In the first period of the temple, the hill where the temple was located was called Mount Zion. The name Zion also meant the whole Jerusalem. When Hz. Dawud was promised that his kingdom will endure forever, it was also regarded as a sign of the eternity of Jerusalem, which was a city of kingdom and worshipping.  (II. Samuel, 7/13-16)

The construction of the temple during the reign of Hz. Sulayman (Solomon) gave Jerusalem a different sacredness; the promise of the Lord that Dawud’s kingdom will endure forever and the acceptance of the temple as Lord’s eternal abode consecrated the city.  

In Psalms (Psalm, 132), the city of Dawud (Zion), where the Ark of the Covenant was taken, is presented not only a city that Lord chose as kingdom but also as the abode of Lord. According to the Prophet Jeremiah, Jerusalem will be called a “prosperous city, sacred mountain”. (31/23; 33/16) It is also described as “beautiful in its loftiness, the joy of the whole earth” (Psalm, 48/2), “perfect in beauty” (Psalm, 50/2); and the following is stated about it: “If I forget you, Jerusalem, may my right hand forget its skill. May my tongue cling to the roof of my mouth if I do not remember you, if I do not consider Jerusalem my highest joy!” Psalm, 137/5-6)

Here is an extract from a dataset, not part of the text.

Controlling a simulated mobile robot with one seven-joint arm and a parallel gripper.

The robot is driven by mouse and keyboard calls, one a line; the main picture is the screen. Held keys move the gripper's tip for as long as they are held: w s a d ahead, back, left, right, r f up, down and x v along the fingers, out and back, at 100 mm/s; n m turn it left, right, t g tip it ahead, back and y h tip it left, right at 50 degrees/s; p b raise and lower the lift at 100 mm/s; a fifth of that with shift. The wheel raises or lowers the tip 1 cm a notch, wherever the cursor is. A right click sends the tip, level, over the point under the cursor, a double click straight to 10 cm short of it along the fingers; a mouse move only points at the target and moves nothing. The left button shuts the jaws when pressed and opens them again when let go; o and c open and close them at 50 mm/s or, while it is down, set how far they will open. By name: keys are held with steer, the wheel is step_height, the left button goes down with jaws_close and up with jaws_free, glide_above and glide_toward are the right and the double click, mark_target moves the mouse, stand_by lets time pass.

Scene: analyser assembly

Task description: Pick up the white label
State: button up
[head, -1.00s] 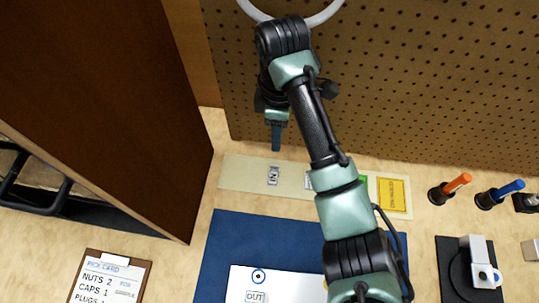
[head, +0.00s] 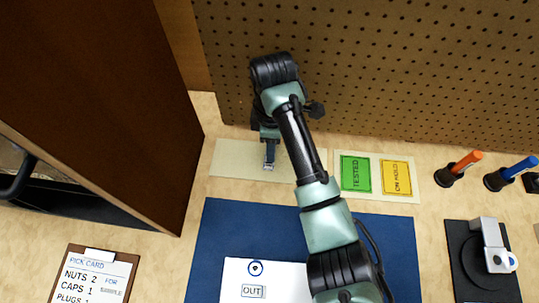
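A small pale label (head: 268,167) shows only as a sliver at the tip of my gripper (head: 269,163), on the cream strip (head: 232,160) at the back of the bench. My gripper points down at it and covers most of it. I cannot tell whether the fingers touch the label or how far apart they are. Another small label, reading OUT (head: 254,291), lies on the white panel (head: 290,275) at the front.
Green TESTED (head: 355,174) and yellow ON HOLD (head: 397,177) cards lie right of my arm. Orange (head: 466,162) and blue-handled (head: 520,168) tools stand farther right. A pegboard (head: 400,70) rises behind, a brown panel (head: 90,90) at left. A blue mat (head: 390,235) lies in front.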

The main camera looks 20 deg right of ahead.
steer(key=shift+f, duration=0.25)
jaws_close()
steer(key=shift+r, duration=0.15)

Jerusalem is dealt with differently from the other cities in Judaic shari’ah due to its specialty and sacredness; therefore, some rules are not applied in Jerusalem. Since it is accepted as a place chosen by Lord (II. Kings, 21/4; Psalm, 132/13), the Temple of Jerusalem is not only a place where sacrifices are presented but also the target of pilgrimage. For, every man must appear before the Lord (in the temple) three times a year (in the festivals of Pesach, Shavuot and Sukkot). (Exodus, 23/17; Deuteronomy, 16/16-17)

Since it is a place of pilgrimage, Jews had to stay there for a certain period of time; this formed the most important characteristic that shaped the cultural life of the people in the period when the temple existed.

Jerusalem has been the symbol of the highest values and hopes of Judaism because it was chosen by God. The prophets mentioned its name with praise. Isaiah calls Jerusalem “the City of Righteousness” and states that the law will go out from Zion and the word of the Lord from Jerusalem (1/26; 2/3). Jeremiah states that Jerusalem will be called “the Throne of the Lord” and that all nations will gather in Jerusalem (3/17).

On the other hand, its beauty is described and it is likened to the darling. (Song of Songs, 6/4; Psalm, 48/2; 50/2)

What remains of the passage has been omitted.